**What you have to do:** For the listing underneath, give the count of lines containing the string "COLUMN" and nothing further.

---*---

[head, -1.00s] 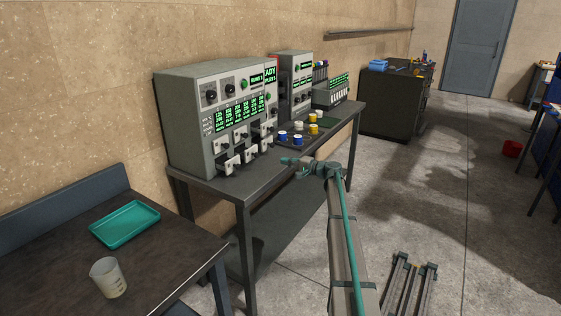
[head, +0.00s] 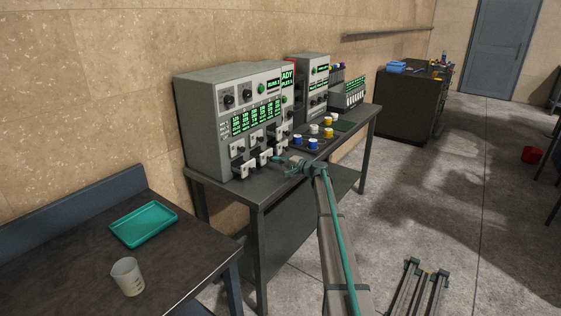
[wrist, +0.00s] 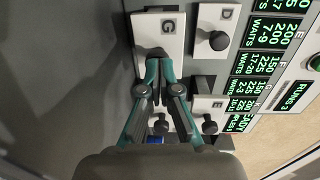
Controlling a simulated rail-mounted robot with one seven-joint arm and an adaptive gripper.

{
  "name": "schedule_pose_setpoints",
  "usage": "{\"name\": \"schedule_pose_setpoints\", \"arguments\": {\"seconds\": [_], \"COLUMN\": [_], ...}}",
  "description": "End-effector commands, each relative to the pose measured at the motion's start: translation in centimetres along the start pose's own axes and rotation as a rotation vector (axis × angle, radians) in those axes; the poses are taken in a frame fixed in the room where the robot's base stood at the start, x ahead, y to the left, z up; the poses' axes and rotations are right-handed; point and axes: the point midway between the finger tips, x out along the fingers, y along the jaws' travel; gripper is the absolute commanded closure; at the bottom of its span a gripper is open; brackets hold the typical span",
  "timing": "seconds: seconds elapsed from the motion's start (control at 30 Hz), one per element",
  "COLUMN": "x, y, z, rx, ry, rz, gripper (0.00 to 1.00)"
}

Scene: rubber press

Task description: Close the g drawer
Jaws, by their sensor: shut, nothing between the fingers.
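The g drawer has a white front marked G (wrist: 172,38) and a dark knob, at the top of the wrist view. It stands out from the grey machine's panel. In the head view it appears to be the leftmost lower drawer (head: 243,171). My gripper (wrist: 160,63) is shut and empty, with its fingertips right by the G knob and partly hiding it. I cannot tell if they touch. In the head view my gripper (head: 282,161) is in front of the machine's lower drawer row.
The D drawer (wrist: 208,22) and E drawer (wrist: 218,104) are beside G. The grey machine (head: 205,120) stands on a dark table. Blue, yellow and white pots (head: 313,143) stand to the right. A teal tray (head: 144,224) and a beaker (head: 127,277) are on the left table.

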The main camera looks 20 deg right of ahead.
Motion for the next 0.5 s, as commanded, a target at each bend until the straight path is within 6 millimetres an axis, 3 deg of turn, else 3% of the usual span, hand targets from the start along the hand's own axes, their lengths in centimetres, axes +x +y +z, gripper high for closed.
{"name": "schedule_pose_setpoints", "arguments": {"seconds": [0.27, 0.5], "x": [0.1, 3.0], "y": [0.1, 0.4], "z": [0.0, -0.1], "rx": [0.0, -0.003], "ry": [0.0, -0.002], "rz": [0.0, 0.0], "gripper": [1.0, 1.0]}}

---*---

**Task output:** 2